Namun, lambat laun, melalui berbagai komunikasi yang telaten, Ridlo’i mulai mengusulkan agar pada setiap acara keagamaan, tokoh agama dari kedua pihak harus duduk di depan. Sampai akhirnya ada tiga salam yang biasa mereka ucapkan di acara kemasyarakatan. Baik acara resmi maupun tak resmi. Yaitu, salam ”Hong Ulun Basuki Langgeng” yang kemudian diikuti ”Om Swastiastu” bagi yang beragama Hindu dan ”Assalamualaikum” bagi yang Islam.
Serupa karena tipe masyarakat yang tak jauh berbeda juga dilakukan di Desan Senduro, Kecamatan Senduro, Lumajang. Tempat Serka Pribawono mengabdikan diri sebagai bintara pembina desa.
Di sana, Pura Mandara Giri Semeru Agung –selain menjadi yang terbesar di Asia Tenggara, tertua di Indonesia– menjulang tinggi dengan tiga mandala utama mendampingi puncak Semeru yang mengepulkan asap di kejauhan.

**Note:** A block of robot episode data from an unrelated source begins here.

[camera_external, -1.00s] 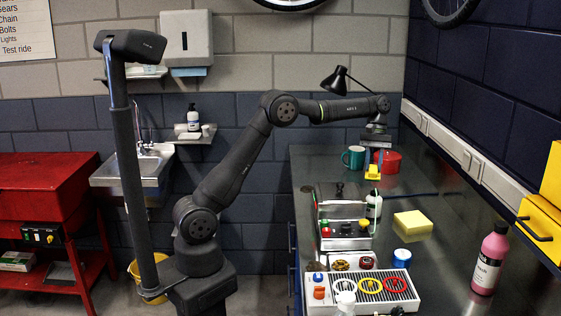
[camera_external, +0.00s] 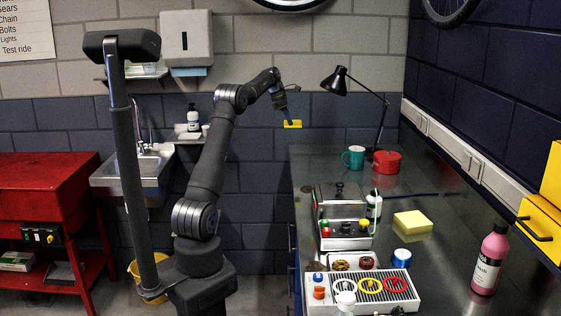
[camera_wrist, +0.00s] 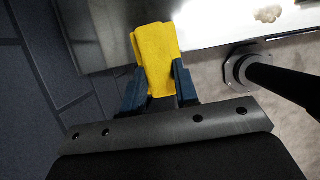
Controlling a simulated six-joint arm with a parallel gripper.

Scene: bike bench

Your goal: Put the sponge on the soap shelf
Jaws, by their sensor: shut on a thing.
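My gripper (camera_external: 289,115) is shut on a bright yellow piece (camera_external: 292,124), held in the air left of the bench's far end, before the dark blue wall. In the wrist view the piece (camera_wrist: 160,55) sits between the dark blue fingers and sticks out past them; whether it is sponge or cloth is unclear. A pale yellow sponge-like block (camera_external: 413,224) lies on the bench. The soap shelf (camera_external: 208,140), small and metal, is on the wall left of my gripper, beside the sink.
The steel sink (camera_external: 130,178) and tap are left of the shelf. A towel dispenser (camera_external: 187,38) hangs above. The bench holds a teal mug (camera_external: 353,157), a red pot (camera_external: 387,161), a black lamp (camera_external: 341,82) and a pink bottle (camera_external: 490,258).

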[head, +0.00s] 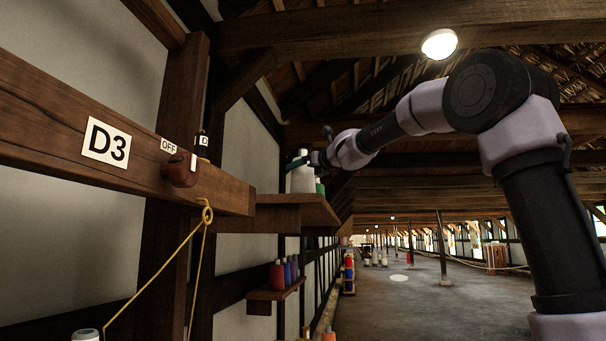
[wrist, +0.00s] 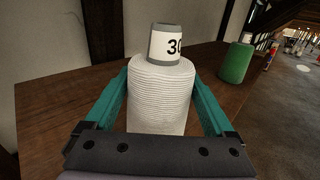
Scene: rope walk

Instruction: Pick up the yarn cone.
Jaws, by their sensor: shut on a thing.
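The yarn cone (wrist: 160,98) is white and ribbed, with a narrower top that carries a white label reading "30". It stands upright on a brown wooden shelf (wrist: 222,85). My gripper (wrist: 160,92) has its teal fingers shut on the cone, one on each side. In the head view the cone (head: 302,179) shows on the upper wall shelf (head: 318,205), with my gripper (head: 299,163) reaching it from the right. The head view shows the fingers only small.
A green cone (wrist: 236,62) stands to the right on the same shelf. A lower shelf (head: 275,291) holds several coloured cones. A beam (head: 60,110) with a D3 sign (head: 107,142) runs at the left. The floor (head: 430,295) on the right is largely open.

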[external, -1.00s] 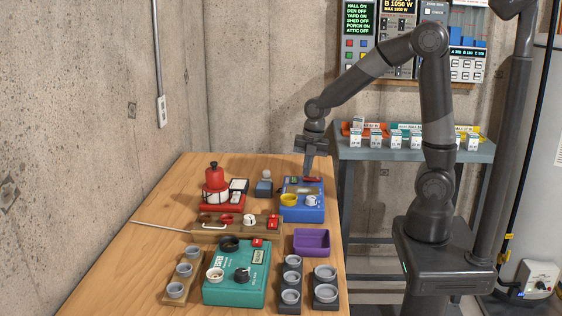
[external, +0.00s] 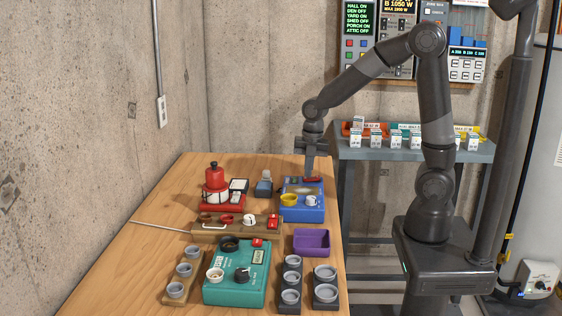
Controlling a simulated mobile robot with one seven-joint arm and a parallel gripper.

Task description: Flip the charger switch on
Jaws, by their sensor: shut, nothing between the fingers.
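The blue box (external: 302,209) at the table's back right appears to be the charger; its lettering is too small to read. It has a small red switch (external: 313,180) at its back edge, a small grey window (external: 293,181) beside that, and a yellow ring (external: 289,200) and a pale round part (external: 311,201) in front. My gripper (external: 309,173) is shut and empty, pointing down at the back of the box, right by the red switch. Whether the fingertips touch it, and which way the switch is set, I cannot tell.
A red stand with a bottle (external: 214,180) and a wooden board (external: 205,232) are left of the box. A purple tray (external: 312,242), a teal tester (external: 235,286) and several cup holders are in front. A grey side table (external: 440,153) with small boxes stands behind.

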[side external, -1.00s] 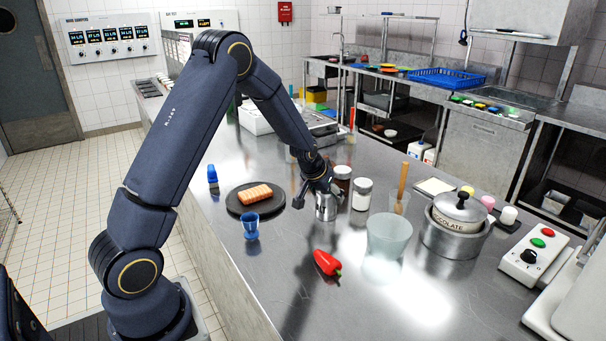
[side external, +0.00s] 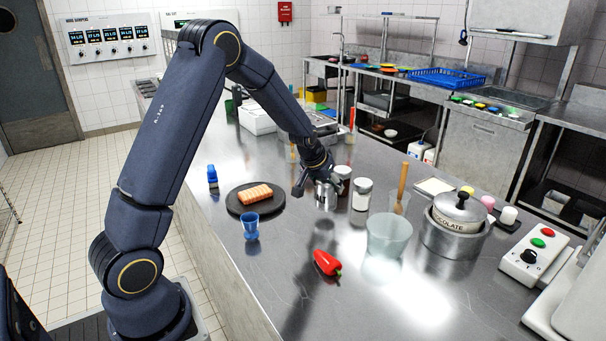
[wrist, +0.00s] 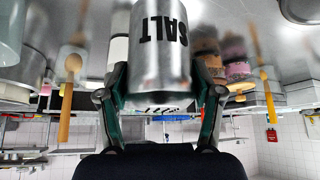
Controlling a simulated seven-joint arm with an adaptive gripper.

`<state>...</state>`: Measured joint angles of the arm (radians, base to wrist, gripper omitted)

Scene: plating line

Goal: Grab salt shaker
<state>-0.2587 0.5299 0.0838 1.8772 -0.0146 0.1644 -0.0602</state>
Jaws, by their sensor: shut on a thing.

Pura yang dibangun di atas tanah seluas 2 hektare itu mulai semarak pada pagi tanggal 17 Mei 2023. Ada anak-anak sekolah, warga yang ke pasar maupun ke ladang, juga umat Hindu yang sedang kerja bakti membersihkan pura bakal menjelang upacara Odalan memperingati ulang tahun pura pada Juli nanti.
Perwakilan dari beberapa agama, dari kiri Ach Bisri Ketua KUA kecematan Senduro, Jandri Ginting Pendeta GPdl Sola Gracia Senduro, Serka Pribawono babinsa Desa Senduro, Teguh Widodo ketua Majelis Agama Hindu.-Syahrul Rozak Yahya-
”Pura ini memang berdiri di kawasan yang mayoritas muslim,” kata Mangku Pura Ngatemin yang pagi itu juga tengah terlibat dalam kegiatan pembersihan pura.
Toleransi tersebut bukan tanpa cobaan. Ada saja yang mau mengganggu. Tahun 2017, sebuah patung di depan pura dirusak orang tak dikenal. Kecurigaan dan kasak-kusuk menyebar di Senduro. Yang resah tentu umat Islam yang seakan-akan merasa tertuduh.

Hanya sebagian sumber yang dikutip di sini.